Putin Calls On Russian Families To Have 3 Children
In a bullish state-of-the-nation address in Moscow on Wednesday, Mr Putin promised to smite corruption, create millions of new jobs and boost Russia’s military might while warning that foreign meddling in the country’s internal affairs was unacceptable.
He claimed the country shared universal democratic values, adding: “Russian democracy is the power of the Russian people with their own traditions of national self-government, and not the realisation of standards foisted on us from outside.”
In characteristic rhetoric, Mr Putin also addressed internal as well as external enemies while suggesting a link between the two, saying that “chinovniki” (state officials) — often seen as corrupt caste bent on self-enrichment — should be prevented from keeping their money abroad.
“What trust can there be in a ‘chinovnik’ or a politician who says big things about the welfare of Russia while trying to take his means, his money abroad?” he asked MPs and senior officials. “I ask you to support legislation to limit the rights of state officials and politicians to foreign bank accounts and shares.”
He added: “Direct or indirect external interference in our internal political processes is unacceptable. Any person who receives money from abroad for his or her political activity and by doing so serves alien national interests, cannot be a politician in Russia.”
The president’s remarks came after a controversial law was recently introduced obliging non-governmental organisations (NGOs) involved in “political activity” to call themselves “foreign agents” if they receive funding from abroad. NGOs have said the rule makes them look like spies.
Also in his speech, Mr Putin lauded recent measures to give cash payments and other benefits to mothers having a second child.

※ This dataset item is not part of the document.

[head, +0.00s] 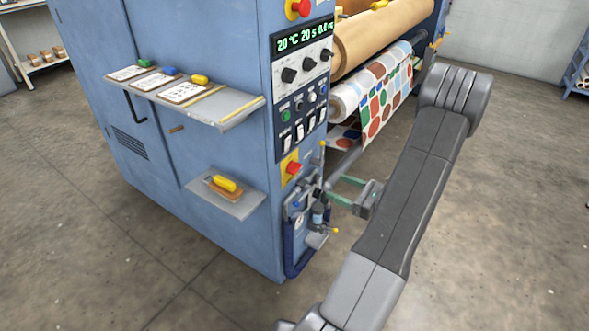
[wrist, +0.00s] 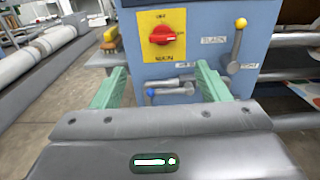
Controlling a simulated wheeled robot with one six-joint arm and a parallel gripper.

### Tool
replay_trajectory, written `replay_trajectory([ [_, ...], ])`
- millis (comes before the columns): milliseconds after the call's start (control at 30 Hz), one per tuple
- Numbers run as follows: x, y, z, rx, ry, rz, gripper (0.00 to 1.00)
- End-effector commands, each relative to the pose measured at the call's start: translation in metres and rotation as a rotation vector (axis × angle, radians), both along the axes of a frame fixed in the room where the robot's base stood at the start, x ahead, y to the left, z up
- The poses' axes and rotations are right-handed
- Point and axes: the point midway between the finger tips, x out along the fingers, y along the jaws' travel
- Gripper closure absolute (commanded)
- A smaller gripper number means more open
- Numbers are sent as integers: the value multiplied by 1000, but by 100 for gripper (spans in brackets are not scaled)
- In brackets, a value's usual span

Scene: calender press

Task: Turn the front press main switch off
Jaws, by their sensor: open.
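The main switch (wrist: 163,35) is a red rotary knob on a yellow plate on the blue press end. Its grip looks roughly level, with "OFF" printed above it and another word below. In the head view the yellow plate with the red switch (head: 292,167) sits low on the press front, under the control panel. My gripper (wrist: 160,70) is open and empty, its two green fingers spread on either side below the switch. In the head view my gripper (head: 336,187) is right of and slightly below the switch, apart from it.
A yellow-knobbed lever (wrist: 240,24) stands right of the switch; a blue-knobbed lever (wrist: 151,92) lies below it, between my fingers. A lower shelf (head: 228,198) and an upper shelf (head: 230,108) jut out at left. The printed roll (head: 375,88) is behind my arm. Floor at front left is clear.

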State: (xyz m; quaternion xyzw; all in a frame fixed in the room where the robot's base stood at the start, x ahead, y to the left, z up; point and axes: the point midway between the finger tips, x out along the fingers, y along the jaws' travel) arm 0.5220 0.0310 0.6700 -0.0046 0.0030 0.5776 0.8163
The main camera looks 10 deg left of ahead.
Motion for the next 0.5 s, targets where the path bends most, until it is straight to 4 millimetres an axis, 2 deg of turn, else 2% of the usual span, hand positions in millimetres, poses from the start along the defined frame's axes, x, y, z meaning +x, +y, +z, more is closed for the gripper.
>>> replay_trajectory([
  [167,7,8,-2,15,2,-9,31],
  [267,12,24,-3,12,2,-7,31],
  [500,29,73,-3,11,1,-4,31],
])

Current birth rates show an average of 1.7 children are born to each Russian woman, but the president urged a huge leap in family-building.
New payments for those having a third child would begin next year, he said. “Demographers affirm that choosing to have a second child is already a potential choice in favour of a third,” he added. “It’s important that families make that step… I am convinced that the norm in Russia should become a family with three children.”

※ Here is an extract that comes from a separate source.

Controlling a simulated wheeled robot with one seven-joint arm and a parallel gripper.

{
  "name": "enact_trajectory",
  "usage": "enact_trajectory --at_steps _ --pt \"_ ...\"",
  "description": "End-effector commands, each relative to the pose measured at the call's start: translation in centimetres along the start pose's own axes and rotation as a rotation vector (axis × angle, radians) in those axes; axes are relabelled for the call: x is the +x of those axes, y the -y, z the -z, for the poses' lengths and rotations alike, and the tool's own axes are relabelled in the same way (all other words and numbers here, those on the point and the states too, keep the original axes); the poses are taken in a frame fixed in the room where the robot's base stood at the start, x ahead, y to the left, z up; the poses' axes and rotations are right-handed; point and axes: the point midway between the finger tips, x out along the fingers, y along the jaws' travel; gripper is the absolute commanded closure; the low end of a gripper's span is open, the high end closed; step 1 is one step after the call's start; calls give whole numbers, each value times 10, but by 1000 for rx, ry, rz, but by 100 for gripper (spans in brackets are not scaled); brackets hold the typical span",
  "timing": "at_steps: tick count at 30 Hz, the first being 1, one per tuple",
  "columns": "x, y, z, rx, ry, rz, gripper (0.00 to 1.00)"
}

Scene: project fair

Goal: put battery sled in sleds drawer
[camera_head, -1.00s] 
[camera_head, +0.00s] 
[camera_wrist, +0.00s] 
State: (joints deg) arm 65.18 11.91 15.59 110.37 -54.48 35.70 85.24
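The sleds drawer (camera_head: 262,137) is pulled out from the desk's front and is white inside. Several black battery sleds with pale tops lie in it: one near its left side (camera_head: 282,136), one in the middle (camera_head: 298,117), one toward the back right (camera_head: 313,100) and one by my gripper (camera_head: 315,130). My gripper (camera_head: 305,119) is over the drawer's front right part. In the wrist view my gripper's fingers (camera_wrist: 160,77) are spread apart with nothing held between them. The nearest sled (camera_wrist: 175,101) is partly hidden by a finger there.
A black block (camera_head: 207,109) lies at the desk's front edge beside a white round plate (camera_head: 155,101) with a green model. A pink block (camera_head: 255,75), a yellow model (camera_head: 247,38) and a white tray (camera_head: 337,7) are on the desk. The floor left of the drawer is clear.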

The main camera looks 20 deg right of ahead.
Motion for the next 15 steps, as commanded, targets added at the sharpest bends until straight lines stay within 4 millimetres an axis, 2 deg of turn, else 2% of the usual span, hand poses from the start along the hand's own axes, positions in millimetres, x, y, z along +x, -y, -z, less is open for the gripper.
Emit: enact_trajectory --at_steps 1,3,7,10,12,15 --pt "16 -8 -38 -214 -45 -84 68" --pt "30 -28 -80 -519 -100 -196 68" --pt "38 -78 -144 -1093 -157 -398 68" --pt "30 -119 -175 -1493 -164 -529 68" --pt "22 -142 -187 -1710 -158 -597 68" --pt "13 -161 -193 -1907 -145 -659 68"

To achieve that goal, he said, women needed to be provided with the opportunity to continue work, so that they “did not fear that having a second and third child would close the path to a career”.
Mr Putin has long equated Russia’s demographic decline over recent decades with a potential threat to security. On Wednesday, he added: “In order for Russia to be a strong and sovereign country, there must be more of us and we must be better in morality, in our competences, our work and our creativity.”

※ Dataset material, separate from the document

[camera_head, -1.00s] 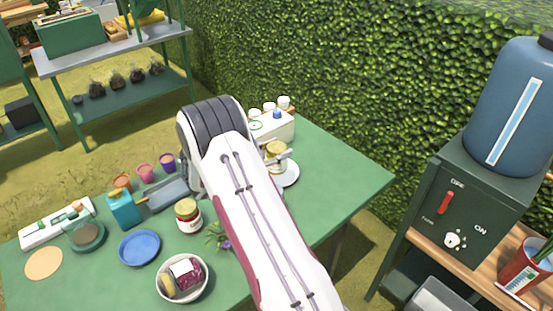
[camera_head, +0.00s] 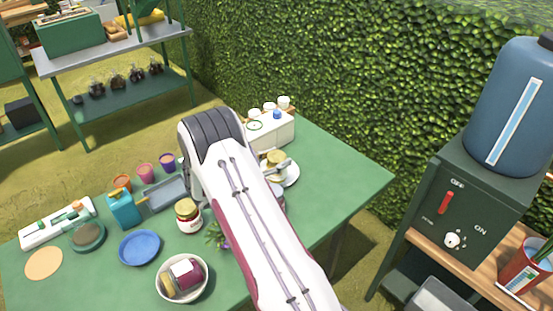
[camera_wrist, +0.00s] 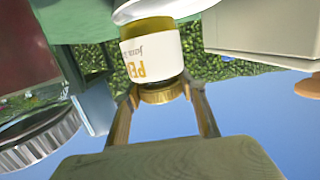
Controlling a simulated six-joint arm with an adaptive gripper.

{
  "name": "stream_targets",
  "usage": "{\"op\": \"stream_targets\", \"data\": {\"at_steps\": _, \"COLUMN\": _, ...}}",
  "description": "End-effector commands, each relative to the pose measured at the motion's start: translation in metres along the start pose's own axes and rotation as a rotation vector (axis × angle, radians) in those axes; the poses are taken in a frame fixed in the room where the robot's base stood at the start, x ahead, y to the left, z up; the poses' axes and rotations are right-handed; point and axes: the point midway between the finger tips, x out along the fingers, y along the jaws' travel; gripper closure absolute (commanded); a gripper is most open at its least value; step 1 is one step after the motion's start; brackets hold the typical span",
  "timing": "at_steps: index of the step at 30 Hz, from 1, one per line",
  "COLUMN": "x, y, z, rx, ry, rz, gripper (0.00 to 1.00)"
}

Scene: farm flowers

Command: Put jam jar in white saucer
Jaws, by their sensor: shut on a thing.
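The jam jar (camera_head: 276,157) has a gold lid and a pale label. In the wrist view it shows upside down (camera_wrist: 152,55). My gripper (camera_wrist: 163,108) has a finger on each side of its gold lid and is shut on it. The white saucer (camera_head: 292,178) is at the back right of the green table. It also shows at the top edge of the wrist view (camera_wrist: 165,10), right at the jar's base. The jar is over the saucer; I cannot tell if its base touches. My arm hides part of the area in front.
A white box (camera_head: 272,130) with cups stands behind the saucer. A second jar (camera_head: 188,214), a blue plate (camera_head: 139,262) and a filled white bowl (camera_head: 207,290) are left of my arm. The table's right side (camera_head: 345,175) is clear. A silver-lidded jar (camera_wrist: 35,140) shows close by.

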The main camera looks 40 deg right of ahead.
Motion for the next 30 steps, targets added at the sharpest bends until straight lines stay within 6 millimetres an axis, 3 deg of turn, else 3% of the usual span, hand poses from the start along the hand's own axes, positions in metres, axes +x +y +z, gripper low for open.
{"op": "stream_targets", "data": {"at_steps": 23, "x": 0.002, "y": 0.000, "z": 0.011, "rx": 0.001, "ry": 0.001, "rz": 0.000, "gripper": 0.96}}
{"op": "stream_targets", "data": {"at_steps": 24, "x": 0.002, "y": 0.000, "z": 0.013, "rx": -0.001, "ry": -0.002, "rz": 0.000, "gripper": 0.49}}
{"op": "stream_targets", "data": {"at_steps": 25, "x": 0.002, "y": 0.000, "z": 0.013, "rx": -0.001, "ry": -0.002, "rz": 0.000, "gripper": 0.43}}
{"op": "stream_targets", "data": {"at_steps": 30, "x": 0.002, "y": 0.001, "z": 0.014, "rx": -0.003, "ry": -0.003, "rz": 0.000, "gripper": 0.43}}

To applause, the president said there were already signs that Russia’s long term demographic decline was reversing, and the population had grown by 200,000 in the first nine months of this year. “The birth rate is at last above the mortality rate,” he said.
A 2010 census put the total population of Russia at 143,000,000.
Announcing a raft of other social and economic measures, Mr Putin said he hoped to create 25m jobs by 2020.
He made sweeping promises to develop industry, including aircraft and shipbuilding, and said the country’s military and space sectors must be modernised. “Our military might is the guarantor of Russia’s security and independence,” he said.